----- RECORDS FOR THE EXERCISE

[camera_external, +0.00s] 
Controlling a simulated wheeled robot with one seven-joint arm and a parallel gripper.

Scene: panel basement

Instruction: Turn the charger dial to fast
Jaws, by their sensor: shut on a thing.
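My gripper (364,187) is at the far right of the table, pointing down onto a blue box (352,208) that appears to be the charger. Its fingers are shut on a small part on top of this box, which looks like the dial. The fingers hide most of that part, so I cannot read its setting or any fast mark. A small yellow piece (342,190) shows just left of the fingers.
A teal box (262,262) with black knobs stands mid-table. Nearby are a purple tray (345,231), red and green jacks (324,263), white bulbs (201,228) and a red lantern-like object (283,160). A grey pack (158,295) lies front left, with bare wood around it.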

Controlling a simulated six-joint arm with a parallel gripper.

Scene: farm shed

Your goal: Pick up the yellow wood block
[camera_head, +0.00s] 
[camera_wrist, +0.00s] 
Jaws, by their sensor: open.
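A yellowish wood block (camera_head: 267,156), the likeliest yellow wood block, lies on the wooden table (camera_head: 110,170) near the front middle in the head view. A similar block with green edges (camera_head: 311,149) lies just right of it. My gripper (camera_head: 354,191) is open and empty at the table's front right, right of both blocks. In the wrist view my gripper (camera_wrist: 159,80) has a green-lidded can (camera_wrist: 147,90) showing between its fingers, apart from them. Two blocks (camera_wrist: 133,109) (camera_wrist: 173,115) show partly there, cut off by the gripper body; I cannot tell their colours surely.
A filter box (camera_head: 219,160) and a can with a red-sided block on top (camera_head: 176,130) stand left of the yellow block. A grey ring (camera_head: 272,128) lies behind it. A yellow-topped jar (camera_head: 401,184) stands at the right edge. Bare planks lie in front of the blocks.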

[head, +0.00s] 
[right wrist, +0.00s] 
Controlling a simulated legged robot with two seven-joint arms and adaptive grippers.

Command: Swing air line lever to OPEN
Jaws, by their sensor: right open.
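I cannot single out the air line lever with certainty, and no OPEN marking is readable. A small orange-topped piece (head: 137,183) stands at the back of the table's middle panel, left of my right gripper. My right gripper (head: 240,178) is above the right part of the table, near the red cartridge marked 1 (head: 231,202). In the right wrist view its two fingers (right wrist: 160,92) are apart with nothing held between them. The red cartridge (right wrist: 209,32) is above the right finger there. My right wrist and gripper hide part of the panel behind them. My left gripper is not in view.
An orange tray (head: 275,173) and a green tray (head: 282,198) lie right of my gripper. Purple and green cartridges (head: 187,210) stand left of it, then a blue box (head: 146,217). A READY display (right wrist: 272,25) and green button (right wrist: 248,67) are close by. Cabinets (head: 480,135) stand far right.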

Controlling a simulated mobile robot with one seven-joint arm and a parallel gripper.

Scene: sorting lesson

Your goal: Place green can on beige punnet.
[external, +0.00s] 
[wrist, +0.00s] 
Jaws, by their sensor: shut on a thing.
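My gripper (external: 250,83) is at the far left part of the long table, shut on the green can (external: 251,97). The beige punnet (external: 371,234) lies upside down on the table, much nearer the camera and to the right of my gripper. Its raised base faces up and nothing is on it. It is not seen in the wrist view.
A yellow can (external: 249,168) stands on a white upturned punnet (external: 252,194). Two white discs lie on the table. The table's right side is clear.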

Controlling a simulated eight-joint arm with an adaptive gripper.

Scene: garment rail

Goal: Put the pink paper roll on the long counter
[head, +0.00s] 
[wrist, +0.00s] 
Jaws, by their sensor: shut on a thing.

----------

Every line that holds the string "robot" should be returned.

Controlling a simulated wheeled robot with one seven-joint arm and a parallel gripper.
Controlling a simulated legged robot with two seven-joint arms and adaptive grippers.
Controlling a simulated mobile robot with one seven-joint arm and a parallel gripper.

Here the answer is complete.